Rows from a dataset:
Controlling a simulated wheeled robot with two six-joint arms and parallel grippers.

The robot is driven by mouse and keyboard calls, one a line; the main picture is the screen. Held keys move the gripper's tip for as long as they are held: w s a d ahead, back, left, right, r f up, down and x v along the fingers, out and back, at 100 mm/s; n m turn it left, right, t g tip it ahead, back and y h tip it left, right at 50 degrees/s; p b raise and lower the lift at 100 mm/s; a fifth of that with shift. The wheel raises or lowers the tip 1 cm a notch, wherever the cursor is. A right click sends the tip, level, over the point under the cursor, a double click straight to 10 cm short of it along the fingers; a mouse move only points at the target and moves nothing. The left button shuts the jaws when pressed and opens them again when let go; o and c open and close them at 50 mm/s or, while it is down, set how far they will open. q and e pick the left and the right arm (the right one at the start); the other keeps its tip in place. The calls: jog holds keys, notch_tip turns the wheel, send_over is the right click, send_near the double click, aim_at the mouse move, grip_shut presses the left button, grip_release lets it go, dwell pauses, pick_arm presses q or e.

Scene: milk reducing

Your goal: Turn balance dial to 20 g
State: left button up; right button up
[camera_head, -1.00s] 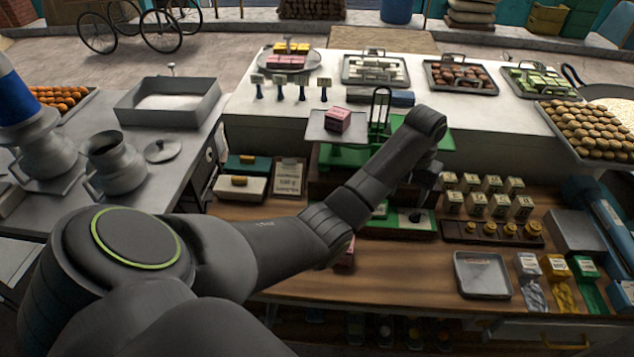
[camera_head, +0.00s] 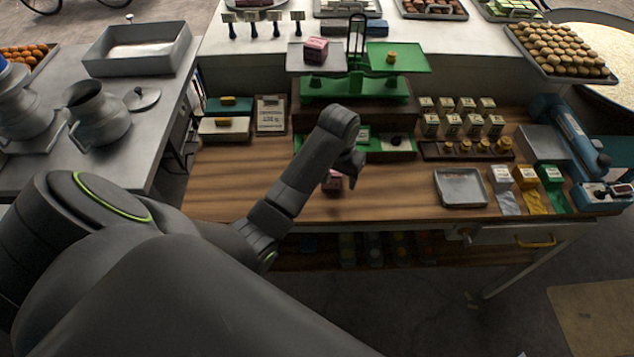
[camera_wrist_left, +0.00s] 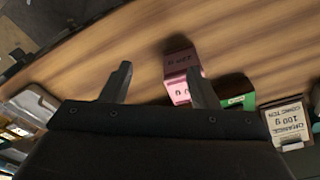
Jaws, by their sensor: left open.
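The green balance (camera_head: 355,88) stands on a dark wooden base at the back of the table. Its left pan (camera_head: 296,66) holds a pink box (camera_head: 316,50), and its right pan (camera_head: 415,58) holds a small brass weight (camera_head: 391,56). A black knob, apparently the dial (camera_head: 397,140), is on the green panel at the base's front; its setting is too small to read. My left gripper (camera_head: 352,176) is in front of and left of it, not touching it. In the left wrist view it is open (camera_wrist_left: 160,78). A second pink box (camera_wrist_left: 182,62) lies beyond one finger; contact is unclear.
Several small boxes (camera_head: 457,115) and a rack of brass weights (camera_head: 470,150) stand right of the balance. A metal tray (camera_head: 461,187) lies front right. A card (camera_head: 271,115) stands left. The wooden tabletop front centre is mostly clear.

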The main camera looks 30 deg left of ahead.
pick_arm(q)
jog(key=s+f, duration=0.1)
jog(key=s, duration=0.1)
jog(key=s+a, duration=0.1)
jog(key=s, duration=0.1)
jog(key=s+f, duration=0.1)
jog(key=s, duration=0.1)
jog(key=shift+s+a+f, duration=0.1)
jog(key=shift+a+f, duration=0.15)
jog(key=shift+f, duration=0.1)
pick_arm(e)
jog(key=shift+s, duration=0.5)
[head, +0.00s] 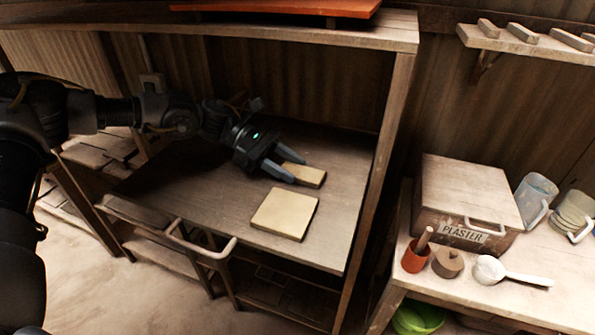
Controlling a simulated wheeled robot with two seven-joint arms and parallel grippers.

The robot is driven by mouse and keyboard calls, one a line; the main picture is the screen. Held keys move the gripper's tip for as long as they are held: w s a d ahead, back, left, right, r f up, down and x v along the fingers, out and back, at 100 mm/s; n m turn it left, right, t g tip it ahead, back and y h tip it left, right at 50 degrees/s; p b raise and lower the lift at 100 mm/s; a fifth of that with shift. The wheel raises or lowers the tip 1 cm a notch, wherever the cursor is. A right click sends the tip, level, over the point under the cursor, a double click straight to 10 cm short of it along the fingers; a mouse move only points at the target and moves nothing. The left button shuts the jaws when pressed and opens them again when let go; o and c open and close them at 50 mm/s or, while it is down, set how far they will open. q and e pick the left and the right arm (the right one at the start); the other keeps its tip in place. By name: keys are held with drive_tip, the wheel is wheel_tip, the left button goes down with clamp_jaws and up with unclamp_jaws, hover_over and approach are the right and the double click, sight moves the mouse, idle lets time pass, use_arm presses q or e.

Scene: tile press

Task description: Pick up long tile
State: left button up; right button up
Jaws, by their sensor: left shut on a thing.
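A small oblong tan tile (306,175), the longer-shaped of the two in view, lies at the middle of the wooden table. My left gripper (291,168) comes in from the left and is shut on this tile at its left end, with a finger on either side. The tile looks level and close to the tabletop; I cannot tell whether it touches the wood. A larger, square tan tile (284,213) lies flat on the table, nearer the front edge. My right gripper is not in view.
The wooden table (215,200) has an upright post (378,180) at its right and a shelf (300,30) above. A handle rail (200,248) sticks out in front. At right, a bench holds a plaster box (468,195), an orange cup (415,258) and a white scoop (490,270).

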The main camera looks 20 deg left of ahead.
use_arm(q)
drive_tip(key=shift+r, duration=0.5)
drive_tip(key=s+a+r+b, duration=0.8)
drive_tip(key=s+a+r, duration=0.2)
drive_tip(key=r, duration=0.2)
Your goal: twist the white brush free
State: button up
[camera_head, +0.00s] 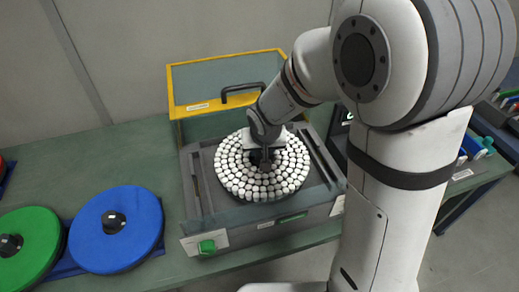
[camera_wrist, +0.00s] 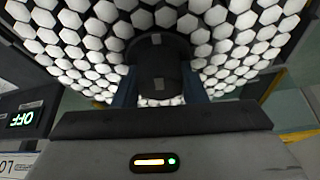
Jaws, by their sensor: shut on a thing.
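The white brush (camera_head: 240,178) is a round disc covered in white tufts, sitting in the grey machine's (camera_head: 330,200) open well in the head view. Its white hexagonal tufts (camera_wrist: 82,47) fill the upper part of the wrist view. My gripper (camera_head: 265,160) reaches down over the middle of the brush. In the wrist view my gripper (camera_wrist: 160,88) has its two fingers on either side of the dark central hub (camera_wrist: 158,65), shut on it. The underside of the brush is hidden.
The machine's yellow-framed lid (camera_head: 222,54) stands open behind the brush. A green knob (camera_head: 207,246) is on its front. A blue disc (camera_head: 117,230) and a green disc (camera_head: 32,250) lie at the left of the bench. A green OFF display (camera_wrist: 28,119) shows at left.

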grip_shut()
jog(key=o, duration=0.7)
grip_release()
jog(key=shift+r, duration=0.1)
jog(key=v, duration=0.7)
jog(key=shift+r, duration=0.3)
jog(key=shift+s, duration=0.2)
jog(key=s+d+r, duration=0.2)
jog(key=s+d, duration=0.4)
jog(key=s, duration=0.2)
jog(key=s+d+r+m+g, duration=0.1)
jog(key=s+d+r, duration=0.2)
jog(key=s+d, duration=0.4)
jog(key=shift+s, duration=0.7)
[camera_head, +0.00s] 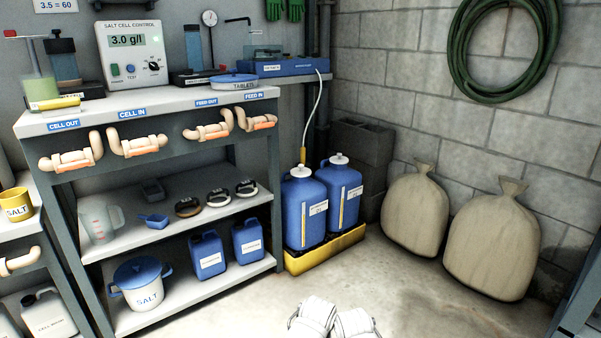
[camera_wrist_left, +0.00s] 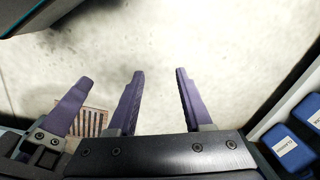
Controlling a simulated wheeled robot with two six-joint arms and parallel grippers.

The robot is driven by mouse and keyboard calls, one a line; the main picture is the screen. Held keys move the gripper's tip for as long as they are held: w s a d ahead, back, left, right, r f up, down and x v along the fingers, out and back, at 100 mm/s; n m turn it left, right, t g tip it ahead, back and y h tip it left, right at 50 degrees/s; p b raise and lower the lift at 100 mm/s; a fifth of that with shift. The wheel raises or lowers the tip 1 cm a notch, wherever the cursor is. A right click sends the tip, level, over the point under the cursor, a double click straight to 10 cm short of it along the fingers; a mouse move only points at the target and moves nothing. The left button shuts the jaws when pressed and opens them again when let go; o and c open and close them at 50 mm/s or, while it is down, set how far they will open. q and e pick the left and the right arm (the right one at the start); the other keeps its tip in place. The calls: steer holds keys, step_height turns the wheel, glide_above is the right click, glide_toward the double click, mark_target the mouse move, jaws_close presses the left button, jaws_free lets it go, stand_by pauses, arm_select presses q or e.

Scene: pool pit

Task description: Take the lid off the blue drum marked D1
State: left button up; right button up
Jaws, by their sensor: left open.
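Two blue drums stand upright side by side in a yellow tray (camera_head: 327,250) on the floor, in the head view. The left drum (camera_head: 304,225) and the right drum (camera_head: 343,185) each have a white lid on top, the left lid (camera_head: 300,171) and the right lid (camera_head: 339,159). Their white labels are too small to read surely, so I cannot tell which is D1. My left gripper (camera_wrist_left: 157,72) is open and empty above bare floor in the left wrist view, away from the drums. A third purple finger (camera_wrist_left: 70,105) at its left may belong to my right gripper.
A workbench (camera_head: 180,98) with pipes and shelves of jugs stands left of the drums. A thin pale tube (camera_head: 316,110) hangs down to the drums. Two sacks (camera_head: 415,212) lean right of them. A drain grate (camera_wrist_left: 92,122) lies in the floor.

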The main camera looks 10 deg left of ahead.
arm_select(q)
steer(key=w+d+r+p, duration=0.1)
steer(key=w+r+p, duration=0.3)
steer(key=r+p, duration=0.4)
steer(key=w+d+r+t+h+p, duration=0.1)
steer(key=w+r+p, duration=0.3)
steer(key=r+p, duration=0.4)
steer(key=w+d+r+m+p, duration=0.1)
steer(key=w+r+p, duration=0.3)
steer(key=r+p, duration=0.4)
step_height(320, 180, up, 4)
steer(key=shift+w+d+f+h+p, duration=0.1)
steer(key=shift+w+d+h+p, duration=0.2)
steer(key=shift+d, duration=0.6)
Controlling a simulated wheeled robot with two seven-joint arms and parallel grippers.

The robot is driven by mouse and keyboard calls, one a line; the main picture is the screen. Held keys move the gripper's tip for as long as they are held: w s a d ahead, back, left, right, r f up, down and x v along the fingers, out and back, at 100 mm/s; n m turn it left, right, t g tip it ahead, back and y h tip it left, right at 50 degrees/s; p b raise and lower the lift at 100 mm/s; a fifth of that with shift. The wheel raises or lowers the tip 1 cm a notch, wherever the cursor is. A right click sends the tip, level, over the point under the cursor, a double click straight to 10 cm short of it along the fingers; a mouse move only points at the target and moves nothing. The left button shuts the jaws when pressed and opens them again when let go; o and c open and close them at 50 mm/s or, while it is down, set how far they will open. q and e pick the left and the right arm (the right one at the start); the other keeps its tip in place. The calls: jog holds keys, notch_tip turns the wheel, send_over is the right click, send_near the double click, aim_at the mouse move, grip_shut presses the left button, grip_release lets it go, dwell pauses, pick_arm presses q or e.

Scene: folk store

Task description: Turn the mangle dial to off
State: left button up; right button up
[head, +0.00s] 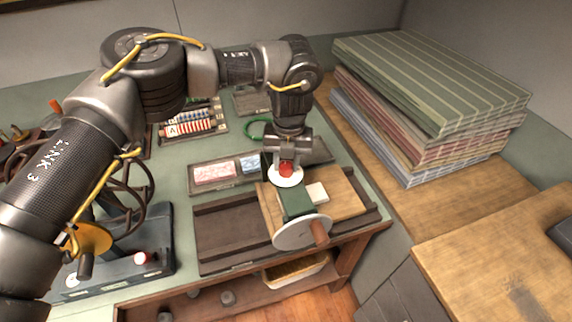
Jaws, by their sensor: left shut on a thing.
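A small green machine (297,203) stands on a wooden board, with a pale round wheel (290,236) and a brown wooden handle (319,232) on its near side. A red dial knob (286,170) sits on a white round plate (285,181) at the machine's far end. My left gripper (287,163) points down from above and is shut on the red dial. The fingers cover part of the knob, and its setting marks cannot be read. My right gripper is not in view.
Trays with striped rolls (190,128) and cloths (213,172) lie behind. Folded striped fabric (430,80) is stacked on the wooden counter (420,200) at the right.

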WHAT NEEDS TO BE DONE » List every line above that holds the word "Task".

EXPECTED ANSWER »
Task description: Pick up long tile
Task description: Take the lid off the blue drum marked D1
Task description: Turn the mangle dial to off

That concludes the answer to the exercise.